The prophet (preacher) must be free of human control so he can give
God’s message fearlessly. Amos was threatened by the religious authority
in Bethel and told to quit preaching. He replied with great boldness
that God had called him and given him this message. He refused to be
intimidated. “Now therefore, hear the word of the Lord” (Amos 7:16).
Paul could speak boldly to the Galatians, rebuking them for listening to
false teaching. “For do I now persuade men or God? Or do I seek to
please men? For if I still pleased men, I would not be the bondservant
(slave) of Christ” (Gal. 1:10). Slaves are not for hire; they are owned.

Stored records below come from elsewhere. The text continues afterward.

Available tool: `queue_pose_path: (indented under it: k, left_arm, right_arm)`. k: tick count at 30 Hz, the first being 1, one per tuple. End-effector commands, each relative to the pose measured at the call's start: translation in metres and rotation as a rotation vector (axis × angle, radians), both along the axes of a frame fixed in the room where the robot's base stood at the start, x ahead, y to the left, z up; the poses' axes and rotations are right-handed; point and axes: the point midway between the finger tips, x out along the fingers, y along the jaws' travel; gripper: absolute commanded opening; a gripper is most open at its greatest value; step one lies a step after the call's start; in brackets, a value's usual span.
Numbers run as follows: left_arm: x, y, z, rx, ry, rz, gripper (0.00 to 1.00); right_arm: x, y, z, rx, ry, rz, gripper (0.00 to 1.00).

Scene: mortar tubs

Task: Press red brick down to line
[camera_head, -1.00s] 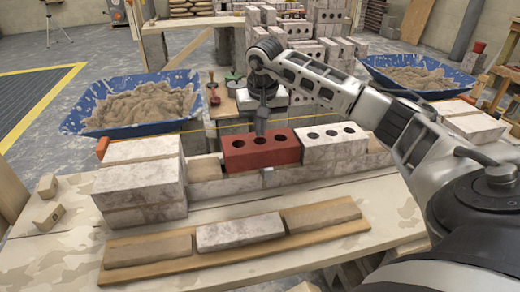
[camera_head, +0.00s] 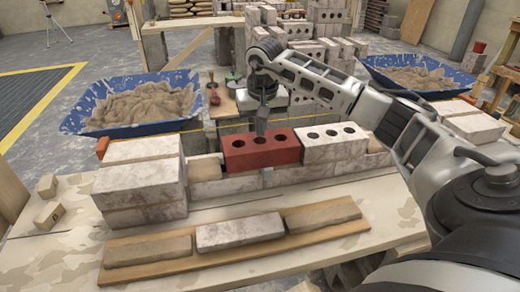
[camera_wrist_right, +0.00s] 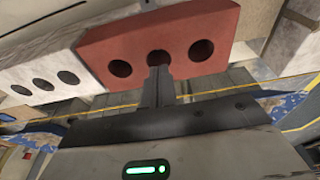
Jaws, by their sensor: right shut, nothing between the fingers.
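The red brick (camera_head: 261,155), with holes in its top, sits in the upper course of the wall between a lower pale block and a white holed brick (camera_head: 332,143). My right gripper (camera_head: 261,130) points down at the red brick's top, its fingers together and empty. In the right wrist view the fingertips (camera_wrist_right: 158,72) overlap the middle hole of the red brick (camera_wrist_right: 185,42); I cannot tell whether they touch it. A yellow string line (camera_head: 194,131) runs behind the wall and passes behind the gripper. My left gripper is not in view.
A stack of pale blocks (camera_head: 140,180) stands left of the red brick. A board (camera_head: 150,262) with several bricks lies in front. Blue mortar tubs stand behind, at left (camera_head: 75,122) and right (camera_head: 455,85). Two small wooden blocks lie at the table's left.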

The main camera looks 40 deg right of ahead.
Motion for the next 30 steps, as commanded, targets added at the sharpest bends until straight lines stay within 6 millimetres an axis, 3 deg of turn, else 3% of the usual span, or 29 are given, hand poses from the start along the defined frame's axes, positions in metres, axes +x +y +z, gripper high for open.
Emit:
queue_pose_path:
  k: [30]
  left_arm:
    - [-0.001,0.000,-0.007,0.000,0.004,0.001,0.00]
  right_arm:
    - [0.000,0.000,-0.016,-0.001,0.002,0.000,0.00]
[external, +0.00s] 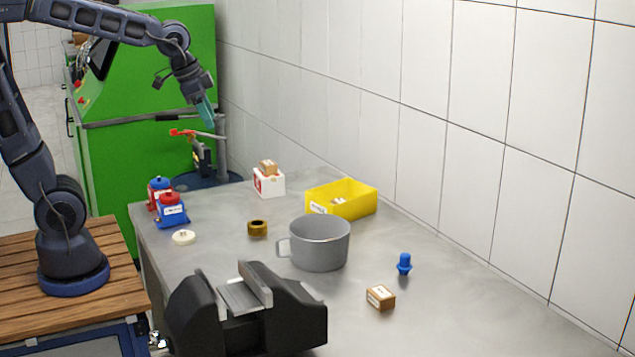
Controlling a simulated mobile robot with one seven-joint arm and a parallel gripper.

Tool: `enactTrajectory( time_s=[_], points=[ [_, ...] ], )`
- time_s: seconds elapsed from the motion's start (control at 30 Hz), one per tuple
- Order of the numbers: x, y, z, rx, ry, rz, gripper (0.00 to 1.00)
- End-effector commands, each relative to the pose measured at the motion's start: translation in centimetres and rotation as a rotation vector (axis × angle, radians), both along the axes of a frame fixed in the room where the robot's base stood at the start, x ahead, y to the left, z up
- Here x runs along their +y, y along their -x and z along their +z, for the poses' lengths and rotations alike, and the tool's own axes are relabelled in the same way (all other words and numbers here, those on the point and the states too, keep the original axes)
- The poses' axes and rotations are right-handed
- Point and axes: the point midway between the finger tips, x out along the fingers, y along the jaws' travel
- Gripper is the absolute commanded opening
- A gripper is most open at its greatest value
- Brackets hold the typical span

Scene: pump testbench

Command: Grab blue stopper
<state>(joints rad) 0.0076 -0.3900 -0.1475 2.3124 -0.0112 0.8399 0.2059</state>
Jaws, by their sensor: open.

A servant of the Lord was threatened twice by elders that they would cut
off their financial support. He was thankful that he was depending on
the Lord and was not their salaried servant. The preacher must be free
to preach the Word of God without fear of men.

Finally, the life of faith is a powerful witness to the existence and
providential care of the living God. George Mueller stated that one of
the reasons for his great orphanage work was to be a testimony to the
power of prayer and the existence of God. Could God provide for the
thousands of orphans without solicitation of funds or even hints of need?
Indeed God could and did, in amazing wonderful ways. God does answer

Earlier Anthony Norris Groves left his dental practice and went out as a
missionary to Bagdad and then to India, serving the Lord on a faith
basis. His example has inspired thousands of men and women to step out in
faith to serve God. The faith principle for serving the Lord is a vital
principle in Scripture. Let us beware of settling for less.